Some people have pictures of their families…
BRAD ALEXANDER: I have robots.
RYAN MCCOY: Robot children.
PETER CHIANG: I love the toys. I’ve got all the toys; got the four main robots and Obsidian and Fury.
What are the qualities that make somebody very good at doing previs?
RYAN MCCOY: Being close to their inner child. Being able to embrace it while still being mature.
BRAD ALEXANDER: I think it’s generally a skill set. If you are as a 3D artist I think gives you the most to bring to the table as a previs artist because if you can rig a model, animate two effects, you could do everything and that opens you up to most work that we can give you.
RYAN MCCOY: Yeah for previs and postvis we really want filmmakers. We want people that understand storytelling not just people who know one skill particularly well. Alot of schools focus on just perfecting one specific craft and making a character feel very fluid in movement or whatever really is making one image look really beautiful and that’s all great — we need that too — but you can’t tell a story if you don’t know how you cut to one shot and all of a sudden it feels jarring and strange because you crossed the line or this is a weird framing of this creature or you don’t know what lenses are or how to use them effectively. There are so many tools.
BRAD ALEXANDER: Ultimately it’s film language and it all boils down to the composition, screen direction, and all of that kind of stuff.
What’s your next film coming out?
RYAN: He and I worked on “The Meg.” I have no idea if this is going to be good but it was a hell of a lot of fun to make. The whole end scene is what we worked on.
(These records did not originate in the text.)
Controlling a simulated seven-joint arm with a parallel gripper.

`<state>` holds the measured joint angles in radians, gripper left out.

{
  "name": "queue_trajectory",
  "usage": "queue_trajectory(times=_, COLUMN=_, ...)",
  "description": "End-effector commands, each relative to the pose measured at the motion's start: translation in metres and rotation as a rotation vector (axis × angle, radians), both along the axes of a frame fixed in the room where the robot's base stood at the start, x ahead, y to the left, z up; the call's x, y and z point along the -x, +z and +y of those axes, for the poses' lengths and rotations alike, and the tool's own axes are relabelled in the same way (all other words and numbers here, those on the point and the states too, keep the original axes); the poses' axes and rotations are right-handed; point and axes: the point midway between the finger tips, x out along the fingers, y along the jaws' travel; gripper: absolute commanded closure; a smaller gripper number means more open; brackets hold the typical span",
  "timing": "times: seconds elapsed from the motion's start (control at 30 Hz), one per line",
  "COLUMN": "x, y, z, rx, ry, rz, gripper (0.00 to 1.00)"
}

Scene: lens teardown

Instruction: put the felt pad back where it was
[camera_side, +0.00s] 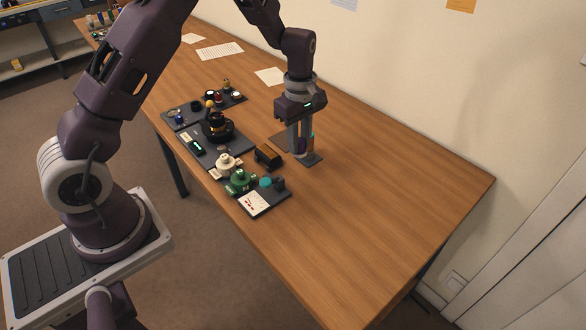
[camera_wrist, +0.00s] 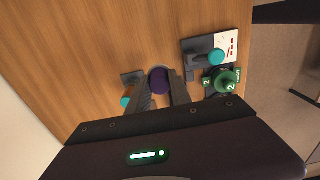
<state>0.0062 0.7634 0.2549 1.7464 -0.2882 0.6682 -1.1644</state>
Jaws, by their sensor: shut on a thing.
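My gripper (camera_side: 301,152) points down over the right part of the work area, and its fingers are shut on a dark purple cylinder (camera_wrist: 159,81). In the side view the cylinder is mostly hidden by the fingers, close above or at the tabletop; I cannot tell whether it touches. A thin dark square (camera_side: 314,160) lies under and beside the fingertips. A teal round piece (camera_wrist: 126,101) shows by the left finger in the wrist view. Another teal round piece (camera_wrist: 216,57) is on the dark tray (camera_side: 276,200). I cannot tell which thing is the felt pad.
A black and brown block (camera_side: 267,156) stands left of my gripper. Green (camera_side: 240,181) and cream (camera_side: 228,165) fixtures stand at the table's near edge, with dark trays of parts (camera_side: 232,160) behind. Papers (camera_side: 220,51) lie farther back. The table's right side is clear.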

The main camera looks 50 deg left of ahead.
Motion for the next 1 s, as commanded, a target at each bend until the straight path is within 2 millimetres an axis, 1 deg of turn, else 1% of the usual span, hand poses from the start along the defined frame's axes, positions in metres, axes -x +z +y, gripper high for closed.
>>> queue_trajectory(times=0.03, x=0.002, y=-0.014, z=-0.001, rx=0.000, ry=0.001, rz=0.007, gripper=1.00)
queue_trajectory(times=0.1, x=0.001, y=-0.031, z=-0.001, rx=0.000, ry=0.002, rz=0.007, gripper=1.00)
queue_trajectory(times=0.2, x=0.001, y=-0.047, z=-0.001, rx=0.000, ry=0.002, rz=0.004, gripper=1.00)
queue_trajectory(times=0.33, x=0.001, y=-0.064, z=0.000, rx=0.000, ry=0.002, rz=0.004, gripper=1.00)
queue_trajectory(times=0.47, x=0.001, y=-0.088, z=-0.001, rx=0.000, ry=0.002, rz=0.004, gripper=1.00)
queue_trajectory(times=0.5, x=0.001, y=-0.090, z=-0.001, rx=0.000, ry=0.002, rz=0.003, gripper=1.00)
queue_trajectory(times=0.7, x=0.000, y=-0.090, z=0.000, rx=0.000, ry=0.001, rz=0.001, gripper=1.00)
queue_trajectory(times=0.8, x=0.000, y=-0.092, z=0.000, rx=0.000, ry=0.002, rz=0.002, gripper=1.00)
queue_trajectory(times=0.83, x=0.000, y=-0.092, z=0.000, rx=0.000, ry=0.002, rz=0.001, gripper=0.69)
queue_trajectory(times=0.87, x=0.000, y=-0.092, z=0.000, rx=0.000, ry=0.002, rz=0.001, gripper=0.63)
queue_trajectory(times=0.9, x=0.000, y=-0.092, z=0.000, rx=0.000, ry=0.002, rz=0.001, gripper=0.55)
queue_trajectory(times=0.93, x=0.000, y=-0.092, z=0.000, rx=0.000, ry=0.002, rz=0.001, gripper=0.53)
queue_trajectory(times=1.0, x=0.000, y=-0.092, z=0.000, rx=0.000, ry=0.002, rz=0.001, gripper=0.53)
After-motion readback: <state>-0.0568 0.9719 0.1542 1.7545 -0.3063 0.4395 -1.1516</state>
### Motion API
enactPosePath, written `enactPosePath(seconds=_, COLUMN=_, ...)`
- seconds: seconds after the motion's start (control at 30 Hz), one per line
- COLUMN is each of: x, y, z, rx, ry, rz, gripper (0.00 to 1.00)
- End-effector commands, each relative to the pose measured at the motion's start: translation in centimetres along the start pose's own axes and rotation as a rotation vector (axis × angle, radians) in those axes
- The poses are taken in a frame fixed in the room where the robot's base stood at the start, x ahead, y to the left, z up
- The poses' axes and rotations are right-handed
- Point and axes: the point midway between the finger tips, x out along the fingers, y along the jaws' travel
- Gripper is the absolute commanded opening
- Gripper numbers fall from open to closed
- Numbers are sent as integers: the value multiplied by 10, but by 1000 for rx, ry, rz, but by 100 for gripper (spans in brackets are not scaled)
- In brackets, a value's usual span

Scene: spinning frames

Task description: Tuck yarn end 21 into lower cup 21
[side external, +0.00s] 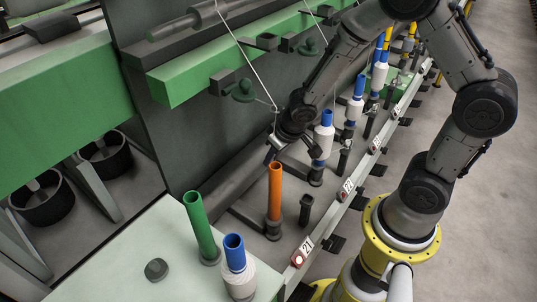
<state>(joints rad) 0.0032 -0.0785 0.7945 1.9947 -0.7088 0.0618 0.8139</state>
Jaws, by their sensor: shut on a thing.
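A thin white yarn (245,62) runs from the top of the frame down to the right and reaches my gripper (274,146). My gripper is shut on the yarn end, which is too small to make out between the fingers. It is above and just behind an orange tube (275,192) that stands upright near the label 21 (303,251). A short dark holder (306,209) stands to the right of the orange tube. I cannot tell which part is lower cup 21.
A green tube (199,226) and a blue-topped white bobbin (238,268) stand on the pale table (115,255) at the front. More blue-topped bobbins (323,138) stand along the rail behind, close to my arm. A green rail (185,83) with dark brackets runs above.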

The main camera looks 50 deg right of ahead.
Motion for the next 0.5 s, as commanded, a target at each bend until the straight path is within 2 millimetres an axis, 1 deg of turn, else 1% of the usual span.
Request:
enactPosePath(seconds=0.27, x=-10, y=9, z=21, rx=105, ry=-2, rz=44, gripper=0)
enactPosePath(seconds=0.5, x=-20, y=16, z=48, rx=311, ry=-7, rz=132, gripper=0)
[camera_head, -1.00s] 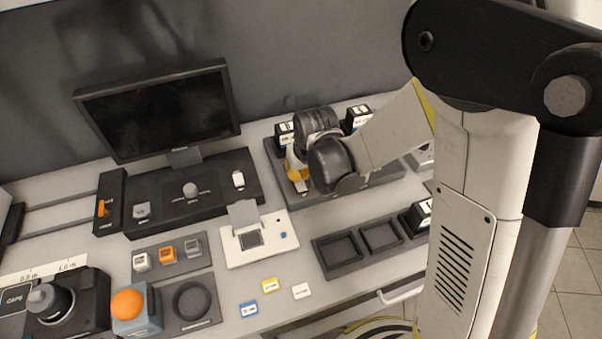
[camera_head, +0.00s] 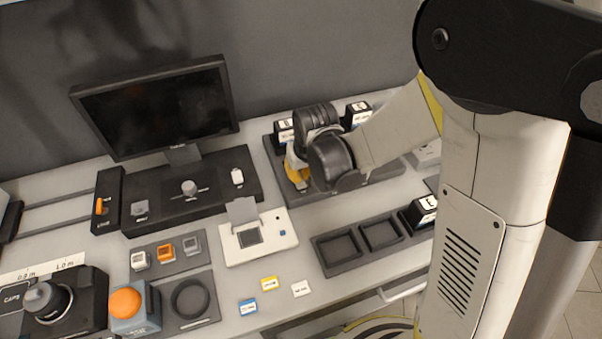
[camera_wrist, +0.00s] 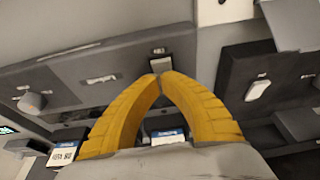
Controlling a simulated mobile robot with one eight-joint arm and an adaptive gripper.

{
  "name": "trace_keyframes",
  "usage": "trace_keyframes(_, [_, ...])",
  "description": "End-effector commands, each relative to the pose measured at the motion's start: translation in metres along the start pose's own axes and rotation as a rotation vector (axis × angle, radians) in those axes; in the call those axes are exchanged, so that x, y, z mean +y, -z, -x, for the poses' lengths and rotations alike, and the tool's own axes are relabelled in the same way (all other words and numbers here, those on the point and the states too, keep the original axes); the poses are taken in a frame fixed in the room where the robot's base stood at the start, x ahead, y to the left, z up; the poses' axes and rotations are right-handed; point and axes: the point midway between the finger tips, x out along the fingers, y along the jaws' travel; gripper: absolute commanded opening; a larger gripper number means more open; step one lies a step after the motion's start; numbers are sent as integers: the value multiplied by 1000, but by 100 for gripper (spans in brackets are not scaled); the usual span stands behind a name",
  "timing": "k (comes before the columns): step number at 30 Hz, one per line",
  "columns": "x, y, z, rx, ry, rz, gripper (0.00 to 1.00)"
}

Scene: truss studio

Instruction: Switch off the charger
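The charger (camera_head: 283,196) is a long dark unit at the back, right of the monitor, with dark labelled battery blocks (camera_head: 357,113) along its rear. It also fills the left of the wrist view (camera_wrist: 60,88). My gripper (camera_head: 302,185) is over the charger's front left part, partly hidden by my wrist. In the wrist view my yellow fingers (camera_wrist: 160,76) meet at the tips with nothing visible between them. Just beyond the tips is a small dark-framed switch with a light plate (camera_wrist: 158,56). I cannot tell whether the tips touch it, nor its setting. A grey knob (camera_wrist: 31,102) is farther left.
A console (camera_head: 212,208) with a white switch (camera_head: 237,176) and a knob (camera_head: 189,187) stands left of the charger, under the monitor (camera_head: 155,107).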

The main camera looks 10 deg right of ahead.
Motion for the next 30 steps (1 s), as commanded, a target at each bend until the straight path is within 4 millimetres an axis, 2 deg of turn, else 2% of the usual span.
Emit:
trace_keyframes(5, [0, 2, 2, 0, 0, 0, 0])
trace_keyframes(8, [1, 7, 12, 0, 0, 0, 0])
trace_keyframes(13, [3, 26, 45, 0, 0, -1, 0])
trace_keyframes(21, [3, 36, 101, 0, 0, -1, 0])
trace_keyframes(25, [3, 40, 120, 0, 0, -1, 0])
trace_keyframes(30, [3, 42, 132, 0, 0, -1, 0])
And we did the whole ending of “Aquaman,” so that was quite a big endeavor.
Those scenes are underwater, which must be another challenge of physics calculations.
RYAN MCCOY: It was, I feel for Industrial Light and Magic, trying to make that come to life and I can’t wait to see what they do with it. it was a lot of fun to do previs for it because of the vastness of what was going to be told and it was just this big collaboration to try to get it into a really good shape so that it was really exciting. Yeah, the whole thing was fast and really fun.